Exercise brief | Without any pictures, restate the lines from the one containing "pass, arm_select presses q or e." to the one containing "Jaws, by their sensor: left", word for word, ends included.

__________

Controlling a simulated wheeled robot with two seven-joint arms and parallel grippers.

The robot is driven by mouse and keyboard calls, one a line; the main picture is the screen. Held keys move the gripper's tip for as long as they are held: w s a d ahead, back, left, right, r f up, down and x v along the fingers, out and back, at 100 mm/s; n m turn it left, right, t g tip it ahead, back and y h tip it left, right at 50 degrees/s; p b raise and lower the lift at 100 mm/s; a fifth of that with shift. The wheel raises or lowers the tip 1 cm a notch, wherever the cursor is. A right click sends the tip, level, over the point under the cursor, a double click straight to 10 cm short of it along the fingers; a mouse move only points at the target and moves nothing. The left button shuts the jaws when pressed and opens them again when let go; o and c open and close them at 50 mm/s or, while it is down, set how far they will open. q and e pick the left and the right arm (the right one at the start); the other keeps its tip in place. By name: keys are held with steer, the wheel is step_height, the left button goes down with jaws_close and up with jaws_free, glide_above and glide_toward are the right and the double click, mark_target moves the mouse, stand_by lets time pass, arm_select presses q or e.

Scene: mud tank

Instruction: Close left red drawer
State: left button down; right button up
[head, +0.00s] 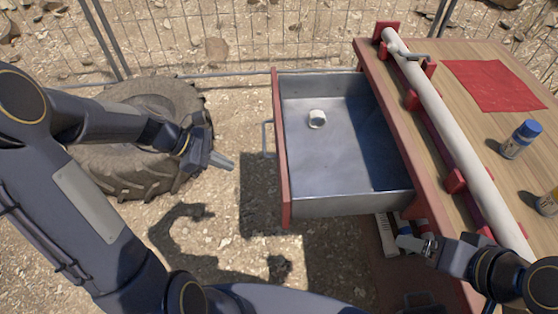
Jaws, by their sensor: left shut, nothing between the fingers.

__________

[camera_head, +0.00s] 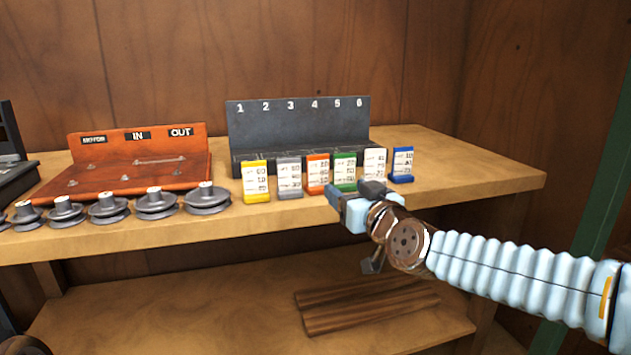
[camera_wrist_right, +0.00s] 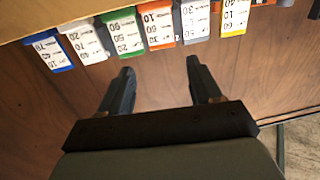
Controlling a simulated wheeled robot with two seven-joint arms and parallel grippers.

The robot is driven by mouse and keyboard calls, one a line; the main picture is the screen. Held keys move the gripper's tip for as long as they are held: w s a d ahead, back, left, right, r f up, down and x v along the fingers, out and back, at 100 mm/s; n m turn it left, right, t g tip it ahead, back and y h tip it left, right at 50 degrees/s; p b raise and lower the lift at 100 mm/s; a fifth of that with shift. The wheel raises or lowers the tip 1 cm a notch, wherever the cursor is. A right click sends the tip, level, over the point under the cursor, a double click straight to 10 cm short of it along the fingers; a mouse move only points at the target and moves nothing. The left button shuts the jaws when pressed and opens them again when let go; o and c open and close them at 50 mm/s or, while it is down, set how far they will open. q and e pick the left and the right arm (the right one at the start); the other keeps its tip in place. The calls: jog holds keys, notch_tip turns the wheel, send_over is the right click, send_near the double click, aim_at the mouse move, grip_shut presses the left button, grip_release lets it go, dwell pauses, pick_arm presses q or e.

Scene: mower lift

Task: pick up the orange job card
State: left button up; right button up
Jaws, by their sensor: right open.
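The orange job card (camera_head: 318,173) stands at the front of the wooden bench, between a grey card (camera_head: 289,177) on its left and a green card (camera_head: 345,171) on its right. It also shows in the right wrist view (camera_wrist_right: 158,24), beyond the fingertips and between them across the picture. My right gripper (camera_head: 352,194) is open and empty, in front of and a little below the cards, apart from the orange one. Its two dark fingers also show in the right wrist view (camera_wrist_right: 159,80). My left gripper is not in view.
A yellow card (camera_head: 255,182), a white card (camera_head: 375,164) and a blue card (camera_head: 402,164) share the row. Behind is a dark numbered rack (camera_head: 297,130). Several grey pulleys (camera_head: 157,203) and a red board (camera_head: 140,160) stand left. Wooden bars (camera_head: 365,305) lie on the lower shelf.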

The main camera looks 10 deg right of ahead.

__________

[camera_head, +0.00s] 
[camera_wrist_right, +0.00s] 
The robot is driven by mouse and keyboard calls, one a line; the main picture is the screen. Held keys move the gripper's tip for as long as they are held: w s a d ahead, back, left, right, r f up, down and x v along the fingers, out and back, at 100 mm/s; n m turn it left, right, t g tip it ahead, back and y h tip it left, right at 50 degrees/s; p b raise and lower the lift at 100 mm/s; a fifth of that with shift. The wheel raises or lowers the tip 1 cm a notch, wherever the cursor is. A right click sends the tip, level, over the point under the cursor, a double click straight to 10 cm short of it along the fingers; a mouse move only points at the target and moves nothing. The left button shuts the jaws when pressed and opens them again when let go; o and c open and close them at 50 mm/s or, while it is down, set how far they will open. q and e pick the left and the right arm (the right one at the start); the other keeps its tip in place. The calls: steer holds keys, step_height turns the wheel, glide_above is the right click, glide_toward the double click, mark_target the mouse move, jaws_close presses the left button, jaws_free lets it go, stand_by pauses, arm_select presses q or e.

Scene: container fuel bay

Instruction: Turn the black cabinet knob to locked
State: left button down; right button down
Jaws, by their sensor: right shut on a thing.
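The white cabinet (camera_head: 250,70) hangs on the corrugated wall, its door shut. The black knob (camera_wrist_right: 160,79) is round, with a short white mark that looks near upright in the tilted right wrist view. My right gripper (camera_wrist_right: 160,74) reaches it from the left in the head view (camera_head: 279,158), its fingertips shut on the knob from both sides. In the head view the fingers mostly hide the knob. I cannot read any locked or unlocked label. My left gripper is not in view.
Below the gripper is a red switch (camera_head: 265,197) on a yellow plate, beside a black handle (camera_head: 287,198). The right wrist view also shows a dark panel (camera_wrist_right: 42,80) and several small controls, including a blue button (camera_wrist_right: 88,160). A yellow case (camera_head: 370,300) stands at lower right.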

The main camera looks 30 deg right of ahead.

__________

Answer to this task |
The robot is driven by mouse and keyboard calls, one a line; the main picture is the screen. Held keys move the gripper's tip for as long as they are held: w s a d ahead, back, left, right, r f up, down and x v along the fingers, out and back, at 100 mm/s; n m turn it left, right, t g tip it ahead, back and y h tip it left, right at 50 degrees/s; p b raise and lower the lift at 100 mm/s; a fifth of that with shift. The wheel raises or lowers the tip 1 cm a notch, wherever the cursor is. A right click sends the tip, level, over the point under the cursor, a double click straight to 10 cm short of it along the fingers; a mouse move only points at the target and moves nothing. The left button shuts the jaws when pressed and opens them again when let go; o and c open and close them at 50 mm/s or, while it is down, set how far they will open. q and e pick the left and the right arm (the right one at the start); the other keeps its tip in place. By name: keys are held with steer, the wheel is step_height, the left button goes down with jaws_close and up with jaws_free, glide_above and glide_toward are the right and the double click, mark_target moves the mouse, stand_by lets time pass, arm_select presses q or e.

Scene: mud tank

Instruction: Close left red drawer
State: left button down; right button up
[head, +0.00s] 
Jaws, by their sensor: left shut, nothing between the fingers.

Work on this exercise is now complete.